Copy out every line exactly as given.
+++ SOURCE EXCERPT
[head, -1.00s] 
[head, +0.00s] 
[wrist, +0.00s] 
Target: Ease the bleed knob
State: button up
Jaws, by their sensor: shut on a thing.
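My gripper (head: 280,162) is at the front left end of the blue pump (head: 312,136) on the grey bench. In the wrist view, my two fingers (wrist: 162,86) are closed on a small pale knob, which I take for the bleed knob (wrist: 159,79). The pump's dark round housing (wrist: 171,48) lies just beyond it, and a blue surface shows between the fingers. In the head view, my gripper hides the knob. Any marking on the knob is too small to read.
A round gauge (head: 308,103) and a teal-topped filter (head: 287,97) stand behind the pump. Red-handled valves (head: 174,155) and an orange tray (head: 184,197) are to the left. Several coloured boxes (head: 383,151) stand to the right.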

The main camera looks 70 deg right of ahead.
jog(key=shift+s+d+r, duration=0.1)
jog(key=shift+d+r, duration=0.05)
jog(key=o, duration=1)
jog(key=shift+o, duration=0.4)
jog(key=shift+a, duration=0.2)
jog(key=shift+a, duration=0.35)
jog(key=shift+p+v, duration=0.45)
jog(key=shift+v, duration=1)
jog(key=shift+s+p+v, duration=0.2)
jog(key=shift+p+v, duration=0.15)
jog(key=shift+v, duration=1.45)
++++++
- _ANSWER FOR THE TASK_:
[head, -1.00s] 
[head, +0.00s] 
[wrist, +0.00s] 
Target: Ease the bleed knob
State: button up
Jaws, by their sensor: shut on a thing.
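My gripper (head: 280,162) is at the front left end of the blue pump (head: 312,136) on the grey bench. In the wrist view, my two fingers (wrist: 162,86) are closed on a small pale knob, which I take for the bleed knob (wrist: 159,79). The pump's dark round housing (wrist: 171,48) lies just beyond it, and a blue surface shows between the fingers. In the head view, my gripper hides the knob. Any marking on the knob is too small to read.
A round gauge (head: 308,103) and a teal-topped filter (head: 287,97) stand behind the pump. Red-handled valves (head: 174,155) and an orange tray (head: 184,197) are to the left. Several coloured boxes (head: 383,151) stand to the right.

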The main camera looks 70 deg right of ahead.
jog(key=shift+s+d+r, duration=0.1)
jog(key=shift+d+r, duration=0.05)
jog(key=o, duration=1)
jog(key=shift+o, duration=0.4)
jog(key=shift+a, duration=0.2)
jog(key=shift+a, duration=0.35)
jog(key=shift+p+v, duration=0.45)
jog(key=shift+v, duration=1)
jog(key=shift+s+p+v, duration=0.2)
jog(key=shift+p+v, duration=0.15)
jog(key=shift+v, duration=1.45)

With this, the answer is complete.